It’s been called the traffic jam of the century, the world’s longest and biggest traffic jam, and it has left the Chinese government red-faced. As vehicles crawled soporifically on the Beijing-Zhangjiakou highway, and trucks lined up together for days on one of China’s busiest expressways, apart from the overwhelming frustration of it all, the question that arises is: just how good are China’s roads?

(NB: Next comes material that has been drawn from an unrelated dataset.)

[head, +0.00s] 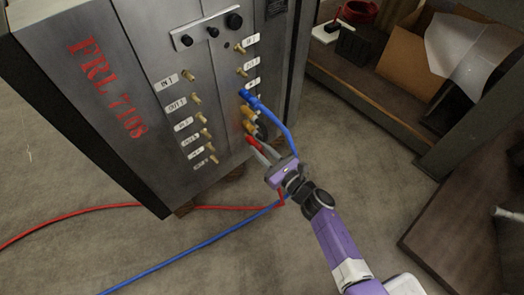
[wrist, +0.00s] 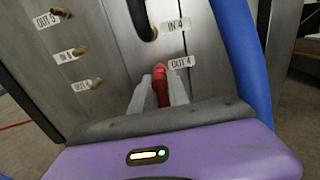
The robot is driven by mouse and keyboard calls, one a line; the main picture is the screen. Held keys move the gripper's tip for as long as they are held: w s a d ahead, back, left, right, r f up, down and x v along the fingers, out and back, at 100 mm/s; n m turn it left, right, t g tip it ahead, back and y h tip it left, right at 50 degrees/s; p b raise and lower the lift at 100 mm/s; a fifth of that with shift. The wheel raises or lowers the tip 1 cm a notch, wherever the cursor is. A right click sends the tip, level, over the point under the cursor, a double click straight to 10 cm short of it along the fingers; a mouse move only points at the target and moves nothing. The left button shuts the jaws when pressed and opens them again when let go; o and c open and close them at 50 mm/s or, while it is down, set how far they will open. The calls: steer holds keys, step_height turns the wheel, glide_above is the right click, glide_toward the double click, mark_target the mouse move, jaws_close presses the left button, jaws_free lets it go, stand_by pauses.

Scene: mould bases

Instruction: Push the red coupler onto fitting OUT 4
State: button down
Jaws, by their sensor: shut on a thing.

Over the years, the Chinese government has spent billions in upgrading its infrastructure. (For more, please read our new China BRIC report). And the country’s expressway network spans more than 40,000 miles, next only to the U.S. So why this mammoth jam? Although the majority of the Chinese and Western media have reported a traffic jam that has lasted for 11 days now at the time of writing this report, there have been conflicting versions of the details of the story. The gridlock apparently spans 60 miles and is caused by road construction happening on an expressway that stretches into Inner Mongolia – a region of rich coal reserves that helps fuel the world’s second largest economy. Evidence of that economy’s resourcefulness was on view when makeshift vendors set up shops selling noodles and tea to weary stranded truckers along the highway. At a premium.
Traffic jams in Beijing are not new – China’s capital is reputed to have the worst commuter traffic in the world, according to a recent IBM survey. The city adds 1,900 new cars to its already choking roads every day. Its grey smog-covered skies are testimony to a city’s colossal growth and its accompanying effects. And a desperate Chinese government even undertook the unusual step of forcing cars to stay off on alternate days depending on an ‘odd and even’ system. That is, cars whose license plate ends in an odd number run on one day, and the next day, cars with license plates ending with an even number are allowed to be on the roads. It was this sort of car rationing that helped keep a fifth of Beijing cars off the roads during the Olympics. But this massive traffic jam of the past 11 days is not about Beijing’s choked streets.
The Beijing-Zhangjiakou highway narrows into a two-lane road as one inches further away from China’s prosperous north and into its less developed western frontier. Economically, these regions are just taking baby steps into the kind of prosperity that China’s developed Eastern and Northern provinces have known in the past few decades. There has been a clear drive by the Chinese government to develop these hitherto neglected areas and utilize their resources. Small wonder that much of the vehicles stuck on the expressway are mammoth coal trucks making their way to China’s booming Eastern provinces. Crucially, for all the expressways it has built, China has not managed to efficiently connect its interior provinces to its highly populated East by rail. As a result, this expressway remains congested most of the time, and to a great extent by dilapidated coal trucks, hence the construction work to try and repair and expand the road.
There are wider issues that can emerge from this unprecedented traffic jam. Concerns about China’s infrastructure, for one. Concerns about the extent to which it can absorb a one billion plus population and the demands it entails. Concerns about the growth of its economy. And really, one immediate concern: to transport all that coal in a better way.